▶ [CHALLENGE]:
Pictures are to be left out; otherwise, copy exactly the lines from the line containing "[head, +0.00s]" through the end of the data.

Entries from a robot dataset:
* Begin *

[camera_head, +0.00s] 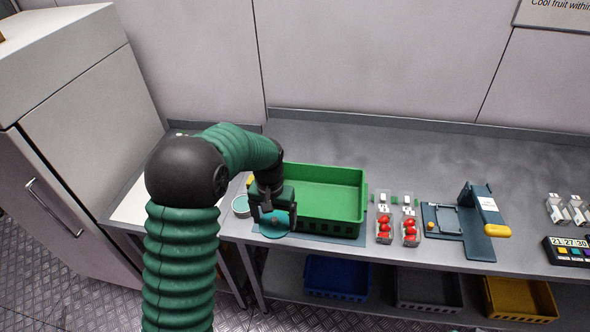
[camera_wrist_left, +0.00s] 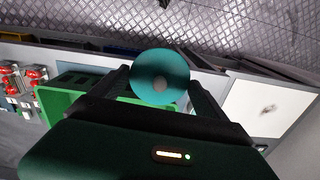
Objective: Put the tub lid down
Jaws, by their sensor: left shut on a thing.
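My left gripper (camera_head: 275,214) is shut on the tub lid, a round teal disc (camera_head: 274,228). In the left wrist view the lid (camera_wrist_left: 160,76) sits between the two fingers (camera_wrist_left: 160,88), with a small pale spot at its lower middle. In the head view the gripper and lid are at the front left of the green crate, over or near the front edge of the counter; the height above it is hard to tell. A small round tub (camera_head: 240,206) with a pale rim and teal inside stands just left of the gripper. My right gripper is not in view.
A green crate (camera_head: 361,200) stands on a blue mat (camera_head: 340,236). Right of it are punnets of red berries (camera_head: 384,229) and a blue device (camera_head: 481,240) with a yellow handle. Blue, grey and yellow crates (camera_head: 520,298) sit on the lower shelf. The back counter is clear.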

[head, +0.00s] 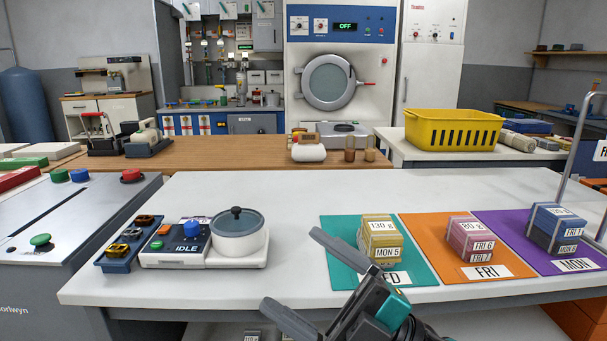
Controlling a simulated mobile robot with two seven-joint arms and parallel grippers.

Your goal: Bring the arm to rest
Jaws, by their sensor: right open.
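My right gripper (318,275) is at the lower middle of the head view, in front of the white table's (290,220) near edge. Its two dark fingers are spread wide with nothing between them. One fingertip overlaps the teal mat (342,227) in the picture; I cannot tell how high it is above it. A yellow stack labelled MON 5 (380,238) stands on the teal mat, apart from the gripper. My left gripper does not show.
A pink stack (469,237) stands on the orange mat (429,239), and a blue stack (555,228) on the purple mat (498,224). A lidded pot (237,235) and a control box reading IDLE (175,245) stand left. The table's back middle is clear.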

* End *

▶ [COMPLETE RESPONSE]:
[head, +0.00s] 
Controlling a simulated mobile robot with two seven-joint arms and parallel grippers.

Your goal: Bring the arm to rest
Jaws, by their sensor: right open.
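My right gripper (318,275) is at the lower middle of the head view, in front of the white table's (290,220) near edge. Its two dark fingers are spread wide with nothing between them. One fingertip overlaps the teal mat (342,227) in the picture; I cannot tell how high it is above it. A yellow stack labelled MON 5 (380,238) stands on the teal mat, apart from the gripper. My left gripper does not show.
A pink stack (469,237) stands on the orange mat (429,239), and a blue stack (555,228) on the purple mat (498,224). A lidded pot (237,235) and a control box reading IDLE (175,245) stand left. The table's back middle is clear.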

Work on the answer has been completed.